[Start DATA SHOWN]
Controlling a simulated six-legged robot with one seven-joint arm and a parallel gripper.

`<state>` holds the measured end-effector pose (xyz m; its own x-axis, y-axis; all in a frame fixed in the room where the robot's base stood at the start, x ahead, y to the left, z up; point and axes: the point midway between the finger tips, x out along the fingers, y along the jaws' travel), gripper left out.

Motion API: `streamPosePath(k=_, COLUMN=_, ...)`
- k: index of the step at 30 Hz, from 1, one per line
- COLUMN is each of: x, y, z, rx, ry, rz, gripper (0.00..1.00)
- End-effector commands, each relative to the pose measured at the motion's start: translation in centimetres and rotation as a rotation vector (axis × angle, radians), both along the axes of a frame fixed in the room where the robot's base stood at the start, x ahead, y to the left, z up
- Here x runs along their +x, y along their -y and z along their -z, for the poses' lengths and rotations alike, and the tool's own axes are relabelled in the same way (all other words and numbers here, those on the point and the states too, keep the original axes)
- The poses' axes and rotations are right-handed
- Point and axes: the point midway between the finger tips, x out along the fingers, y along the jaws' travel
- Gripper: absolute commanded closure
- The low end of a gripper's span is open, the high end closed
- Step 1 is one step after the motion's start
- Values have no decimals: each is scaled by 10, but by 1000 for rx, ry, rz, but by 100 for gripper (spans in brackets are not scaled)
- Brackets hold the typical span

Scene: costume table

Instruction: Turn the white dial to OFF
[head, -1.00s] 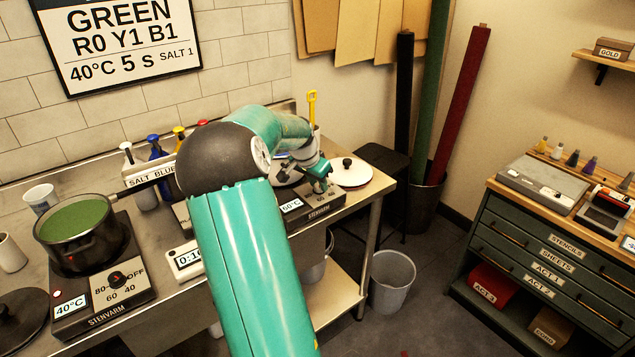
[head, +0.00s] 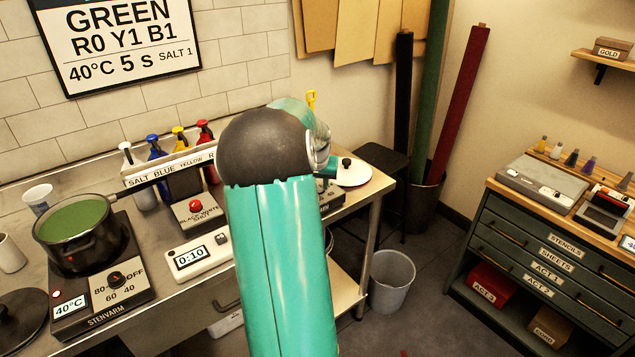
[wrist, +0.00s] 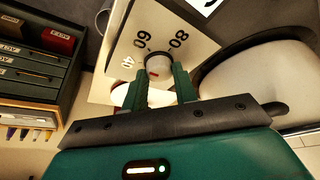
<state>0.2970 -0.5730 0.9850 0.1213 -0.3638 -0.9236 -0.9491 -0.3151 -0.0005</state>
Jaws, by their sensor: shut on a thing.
[End DATA SHOWN]
Repeat the listing in full and exactly. Do not include any images.

Controlling a simulated six-legged robot with one seven-joint arm and a parallel gripper.

`<state>` holds the measured end-effector pose (xyz m; its own x-axis, y-axis; all in a frame fixed in the room where the robot's base stood at the start, x ahead, y to the left, z up; point and axes: the point midway between the finger tips, x out along the fingers, y along the jaws' travel), gripper left out.

Motion API: `streamPosePath(k=_, COLUMN=_, ...)`
- k: index of the step at 30 Hz, from 1, one per line
- COLUMN is each of: x, y, z, rx, ry, rz, gripper (0.00..1.00)
- End-effector commands, each relative to the pose measured at the motion's start: translation in centimetres and rotation as a rotation vector (axis × angle, radians), both along the axes of a frame fixed in the room where the robot's base stood at the start, x ahead, y to the left, z up
- Here x runs along their +x, y along their -y and z along their -z, for the poses' lengths and rotations alike, and the tool's own axes are relabelled in the same way (all other words and numbers here, those on the point and the states too, keep the original axes)
- The poses' axes and rotations are right-handed
- Point and axes: the point midway between the finger tips, x out along the fingers, y along the jaws' travel
- Gripper: absolute commanded closure
- The low end of a gripper's span is open, the high end closed
- Step 1 is one step after the motion's start
- Values have no decimals: each is scaled by 10, but by 1000 for rx, ry, rz, but by 100 for gripper (spans in brackets are not scaled)
- Brackets hold the typical span

Scene: costume table

Instruction: Turn the white dial to OFF
[head, -1.00s] 
[head, +0.00s] 
[wrist, +0.00s] 
<state>0.2970 -0.5730 0.9850 0.1213 -0.3638 -0.9236 -0.9491 -0.3151 -0.0005</state>
Jaws, by their sensor: shut on a thing.

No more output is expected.